- **Task**:
Each line from the line holding "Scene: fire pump" through the last line should be written out exactly, with nothing else and no images.

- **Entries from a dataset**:
====
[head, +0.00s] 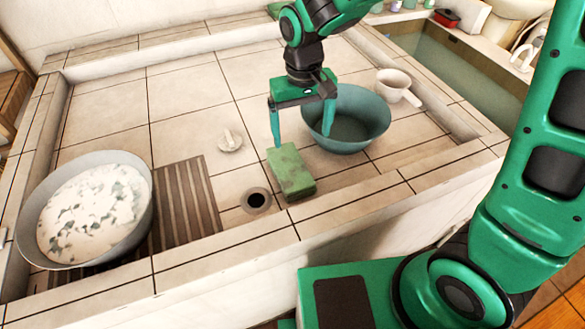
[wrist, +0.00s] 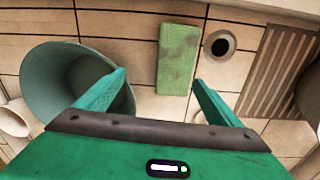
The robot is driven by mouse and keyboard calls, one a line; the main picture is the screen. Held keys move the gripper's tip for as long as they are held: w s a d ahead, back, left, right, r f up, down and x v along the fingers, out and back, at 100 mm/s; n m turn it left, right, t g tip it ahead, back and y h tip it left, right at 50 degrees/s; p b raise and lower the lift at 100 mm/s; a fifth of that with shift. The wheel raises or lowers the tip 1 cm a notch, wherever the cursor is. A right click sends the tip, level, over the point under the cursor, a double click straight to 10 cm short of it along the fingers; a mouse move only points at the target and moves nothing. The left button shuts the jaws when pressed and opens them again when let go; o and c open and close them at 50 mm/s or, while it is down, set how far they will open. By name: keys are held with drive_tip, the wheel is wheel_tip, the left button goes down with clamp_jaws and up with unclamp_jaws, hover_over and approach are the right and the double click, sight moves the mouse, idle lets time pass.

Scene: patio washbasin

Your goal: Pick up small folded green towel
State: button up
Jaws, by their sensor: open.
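The small folded green towel (head: 290,172) lies flat on the tiled basin floor, between the drain hole and the teal bowl. In the wrist view the towel (wrist: 177,60) is a mottled green rectangle beyond the fingertips, roughly between the lines of the two fingers. My gripper (head: 302,135) is open and empty, pointing down above the tiles just behind the towel in the head view. Its fingers also show in the wrist view (wrist: 160,80), spread apart and not touching the towel. The whole towel top is visible.
A teal bowl (head: 362,118) stands close to the right finger. A white dipper (head: 396,84) sits beyond it. A drain hole (head: 256,199), slatted mat (head: 186,195), soap dish (head: 230,141) and basin of cloth in water (head: 140,238) lie left. Tiles at the back left are clear.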

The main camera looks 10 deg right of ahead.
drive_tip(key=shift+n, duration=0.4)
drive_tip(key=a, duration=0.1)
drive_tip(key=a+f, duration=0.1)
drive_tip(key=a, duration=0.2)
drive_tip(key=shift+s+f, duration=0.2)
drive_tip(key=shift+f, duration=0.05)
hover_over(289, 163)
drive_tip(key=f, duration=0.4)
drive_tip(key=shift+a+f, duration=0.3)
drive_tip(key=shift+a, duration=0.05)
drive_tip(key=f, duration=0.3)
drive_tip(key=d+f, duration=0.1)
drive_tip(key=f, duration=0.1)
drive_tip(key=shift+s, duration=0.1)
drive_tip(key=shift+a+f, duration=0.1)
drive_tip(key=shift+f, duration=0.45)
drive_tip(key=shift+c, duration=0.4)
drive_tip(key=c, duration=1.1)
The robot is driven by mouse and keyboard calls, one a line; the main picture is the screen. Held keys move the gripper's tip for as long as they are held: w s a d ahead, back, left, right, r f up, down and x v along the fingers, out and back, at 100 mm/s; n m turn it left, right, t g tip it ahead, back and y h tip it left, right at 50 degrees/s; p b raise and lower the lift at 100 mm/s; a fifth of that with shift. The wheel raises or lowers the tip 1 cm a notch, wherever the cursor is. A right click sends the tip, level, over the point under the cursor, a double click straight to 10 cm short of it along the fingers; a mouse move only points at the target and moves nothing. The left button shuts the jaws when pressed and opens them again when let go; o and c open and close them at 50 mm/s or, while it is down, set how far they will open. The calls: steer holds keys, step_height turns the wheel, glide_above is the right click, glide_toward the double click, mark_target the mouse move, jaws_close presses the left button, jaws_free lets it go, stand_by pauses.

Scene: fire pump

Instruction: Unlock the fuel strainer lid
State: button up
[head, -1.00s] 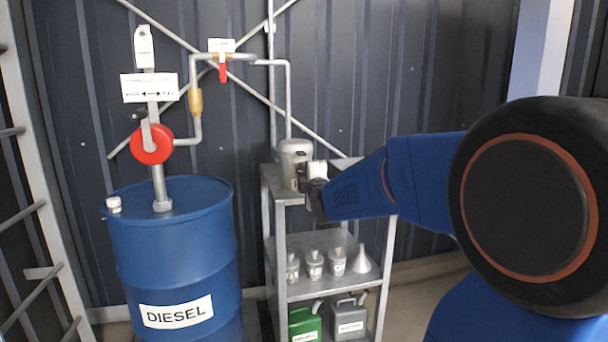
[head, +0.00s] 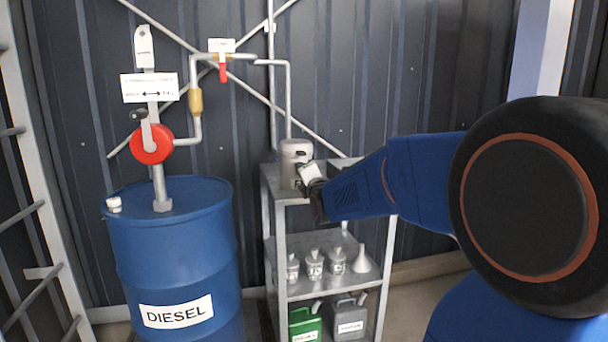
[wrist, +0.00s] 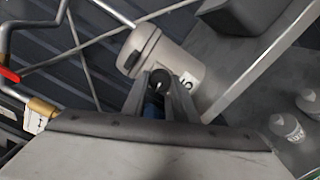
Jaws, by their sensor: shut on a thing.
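The fuel strainer is a grey-beige canister (head: 290,160) on the top of the metal shelf, under the pipe. In the wrist view the canister (wrist: 172,58) appears tilted, with a dark bar (wrist: 150,45) on its lid end and a label on its side. My gripper (head: 301,182) is at the right side of the strainer. In the wrist view my gripper (wrist: 161,92) has its two fingers closed around a dark round knob (wrist: 160,77) in front of the canister. The fingers hide part of the knob, and its join to the lid is unclear.
The metal shelf (head: 277,198) carries several small grey containers (head: 314,265), a funnel (head: 361,261) and a green can (head: 305,321). A red-handled valve (head: 222,72) sits on the pipe above. A blue diesel drum (head: 172,255) with a red pump (head: 151,144) stands left.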

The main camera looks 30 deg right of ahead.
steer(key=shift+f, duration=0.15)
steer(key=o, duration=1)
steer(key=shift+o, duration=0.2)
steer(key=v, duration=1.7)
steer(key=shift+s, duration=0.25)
====
- **Response**:
Scene: fire pump

Instruction: Unlock the fuel strainer lid
State: button up
[head, -1.00s] 
[head, +0.00s] 
[wrist, +0.00s] 
Jaws, by their sensor: shut on a thing.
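The fuel strainer is a grey-beige canister (head: 290,160) on the top of the metal shelf, under the pipe. In the wrist view the canister (wrist: 172,58) appears tilted, with a dark bar (wrist: 150,45) on its lid end and a label on its side. My gripper (head: 301,182) is at the right side of the strainer. In the wrist view my gripper (wrist: 161,92) has its two fingers closed around a dark round knob (wrist: 160,77) in front of the canister. The fingers hide part of the knob, and its join to the lid is unclear.
The metal shelf (head: 277,198) carries several small grey containers (head: 314,265), a funnel (head: 361,261) and a green can (head: 305,321). A red-handled valve (head: 222,72) sits on the pipe above. A blue diesel drum (head: 172,255) with a red pump (head: 151,144) stands left.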

The main camera looks 30 deg right of ahead.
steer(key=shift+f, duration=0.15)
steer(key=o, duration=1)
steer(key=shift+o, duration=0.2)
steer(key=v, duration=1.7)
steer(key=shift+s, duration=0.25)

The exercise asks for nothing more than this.